The new board of the ISO. From left to right: Sam de Jong, Emma van Straten, Sarah Evers, Kevin Borges, and Olmer Tutein Nolthenius.

Image by: ISO

Each year, five new students take over the baton in the organisations. As of July, the board of LSVb will consist of three Nijmegen-based and two Utrecht-based students. At ISO, the students making up the new board hail from all over the country.

ISO

The soon-to-be chair of ISO, Sarah Evers, recently completed a Bachelor’s programme in European Languages and Cultures at the University of Groningen. She also chaired the student body of one of the university’s faculty councils.

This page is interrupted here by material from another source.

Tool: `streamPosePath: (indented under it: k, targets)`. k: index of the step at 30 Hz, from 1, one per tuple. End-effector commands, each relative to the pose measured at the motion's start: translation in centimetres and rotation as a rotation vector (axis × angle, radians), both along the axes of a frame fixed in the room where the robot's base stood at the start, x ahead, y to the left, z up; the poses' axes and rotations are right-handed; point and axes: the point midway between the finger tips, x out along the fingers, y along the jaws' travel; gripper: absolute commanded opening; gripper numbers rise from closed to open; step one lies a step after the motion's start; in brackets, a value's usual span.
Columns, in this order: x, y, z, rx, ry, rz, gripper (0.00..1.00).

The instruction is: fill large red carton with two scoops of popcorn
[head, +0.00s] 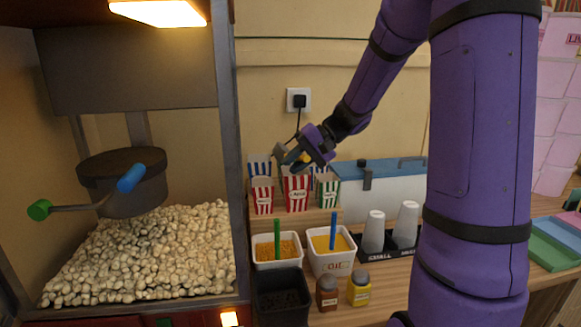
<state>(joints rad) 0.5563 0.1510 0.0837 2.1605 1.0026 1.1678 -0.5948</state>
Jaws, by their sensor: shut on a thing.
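The large red carton (296,191), red-and-white striped with a label, stands upright in the middle of the carton stand. My gripper (293,158) is just above it. It is shut on a small grey thing with a yellow part, which looks like the scoop (280,152). The scoop appears tilted by the carton's top; whether it touches the carton or holds popcorn I cannot tell. The carton's inside is hidden. A large heap of popcorn (140,255) lies in the popcorn machine at left, below the dark kettle (122,180).
A smaller red carton (262,196), a green carton (327,191) and blue cartons (259,166) stand close around. In front are a kernel tub (277,252), an oil tub (331,254), a black bin (283,295) and two shakers. The machine's post (228,150) stands left of the cartons.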

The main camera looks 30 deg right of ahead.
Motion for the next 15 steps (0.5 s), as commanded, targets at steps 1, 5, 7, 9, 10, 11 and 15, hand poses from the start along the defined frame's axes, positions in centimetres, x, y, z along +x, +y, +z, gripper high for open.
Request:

Her fellow board members in the year ahead will be Emma van Straten (who studies governance and policy at Utrecht University), Kevin Borges (communication student at Inholland in Rotterdam), Sam de Jong (applied mathematics at Delft University of Technology) and Olmer Tutein Nolthenius, who just completed a Bachelor’s programme in business and consumer studies at Wageningen University & Research.

LSVb

The new chair of LSVb, Maaike Krom, is in the final phase of her teacher education in history programme at HAN University of Applied Sciences. She’s also active for political party PvdA in the province of Gelderland and a member of her institution’s participation council.

She will be joined on the board by two fellow historians. Luuk Bruijnen studies history at Utrecht University and Mo Quirijnen at Radboud University Nijmegen. Ties van den Boogaard studies philosophy at the latter institution, while Enora Segeren is a student of conflict studies and human rights at Utrecht University.

Both organisations say that equal opportunity is one of their priority areas. Do young people with equal talent also have equal access to higher education? They’re also worried about the mental health of students and about the cutbacks.